## begin

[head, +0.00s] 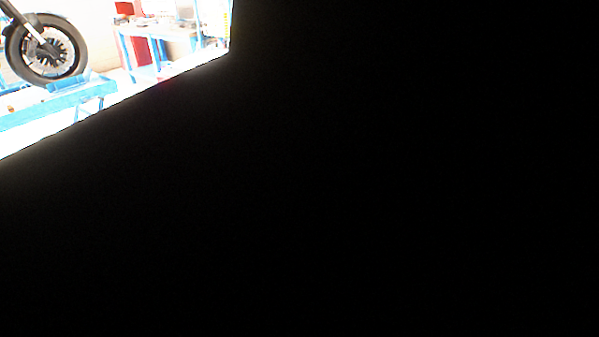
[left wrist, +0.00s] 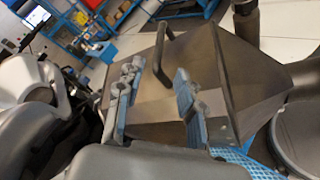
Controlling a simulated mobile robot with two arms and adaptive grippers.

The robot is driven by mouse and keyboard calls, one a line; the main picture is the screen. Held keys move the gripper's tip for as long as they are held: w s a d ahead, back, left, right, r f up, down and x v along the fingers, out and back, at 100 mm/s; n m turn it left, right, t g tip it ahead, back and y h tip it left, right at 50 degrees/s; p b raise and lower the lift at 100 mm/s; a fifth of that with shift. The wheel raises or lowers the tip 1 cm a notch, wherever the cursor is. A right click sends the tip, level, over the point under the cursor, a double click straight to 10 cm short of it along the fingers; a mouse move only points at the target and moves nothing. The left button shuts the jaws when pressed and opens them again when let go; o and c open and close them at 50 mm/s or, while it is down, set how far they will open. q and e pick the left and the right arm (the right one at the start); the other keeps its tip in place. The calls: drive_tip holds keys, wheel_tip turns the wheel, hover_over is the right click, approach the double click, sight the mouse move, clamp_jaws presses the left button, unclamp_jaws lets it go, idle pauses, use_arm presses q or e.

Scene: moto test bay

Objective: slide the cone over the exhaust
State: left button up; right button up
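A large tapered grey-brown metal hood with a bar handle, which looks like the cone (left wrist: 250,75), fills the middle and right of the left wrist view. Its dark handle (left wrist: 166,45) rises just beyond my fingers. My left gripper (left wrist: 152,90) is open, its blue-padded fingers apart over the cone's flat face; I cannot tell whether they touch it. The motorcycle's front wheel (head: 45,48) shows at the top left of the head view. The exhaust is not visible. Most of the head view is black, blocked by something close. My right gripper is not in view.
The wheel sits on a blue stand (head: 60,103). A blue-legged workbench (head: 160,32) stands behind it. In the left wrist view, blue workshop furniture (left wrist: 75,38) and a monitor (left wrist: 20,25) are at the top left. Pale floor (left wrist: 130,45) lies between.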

## end

• Your objective: Reproduce every line exactly and omit all pictures.

• Problem solution:
[head, +0.00s] 
[left wrist, +0.00s] 
Controlling a simulated mobile robot with two arms and adaptive grippers.

The robot is driven by mouse and keyboard calls, one a line; the main picture is the screen. Held keys move the gripper's tip for as long as they are held: w s a d ahead, back, left, right, r f up, down and x v along the fingers, out and back, at 100 mm/s; n m turn it left, right, t g tip it ahead, back and y h tip it left, right at 50 degrees/s; p b raise and lower the lift at 100 mm/s; a fifth of that with shift. The wheel raises or lowers the tip 1 cm a notch, wherever the cursor is. A right click sends the tip, level, over the point under the cursor, a double click straight to 10 cm short of it along the fingers; a mouse move only points at the target and moves nothing. The left button shuts the jaws when pressed and opens them again when let go; o and c open and close them at 50 mm/s or, while it is down, set how far they will open. q and e pick the left and the right arm (the right one at the start); the other keeps its tip in place. The calls: drive_tip holds keys, wheel_tip turns the wheel, hover_over is the right click, approach the double click, sight the mouse move, clamp_jaws presses the left button, unclamp_jaws lets it go, idle pauses, use_arm presses q or e.

Scene: moto test bay

Objective: slide the cone over the exhaust
State: left button up; right button up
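A large tapered grey-brown metal hood with a bar handle, which looks like the cone (left wrist: 250,75), fills the middle and right of the left wrist view. Its dark handle (left wrist: 166,45) rises just beyond my fingers. My left gripper (left wrist: 152,90) is open, its blue-padded fingers apart over the cone's flat face; I cannot tell whether they touch it. The motorcycle's front wheel (head: 45,48) shows at the top left of the head view. The exhaust is not visible. Most of the head view is black, blocked by something close. My right gripper is not in view.
The wheel sits on a blue stand (head: 60,103). A blue-legged workbench (head: 160,32) stands behind it. In the left wrist view, blue workshop furniture (left wrist: 75,38) and a monitor (left wrist: 20,25) are at the top left. Pale floor (left wrist: 130,45) lies between.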

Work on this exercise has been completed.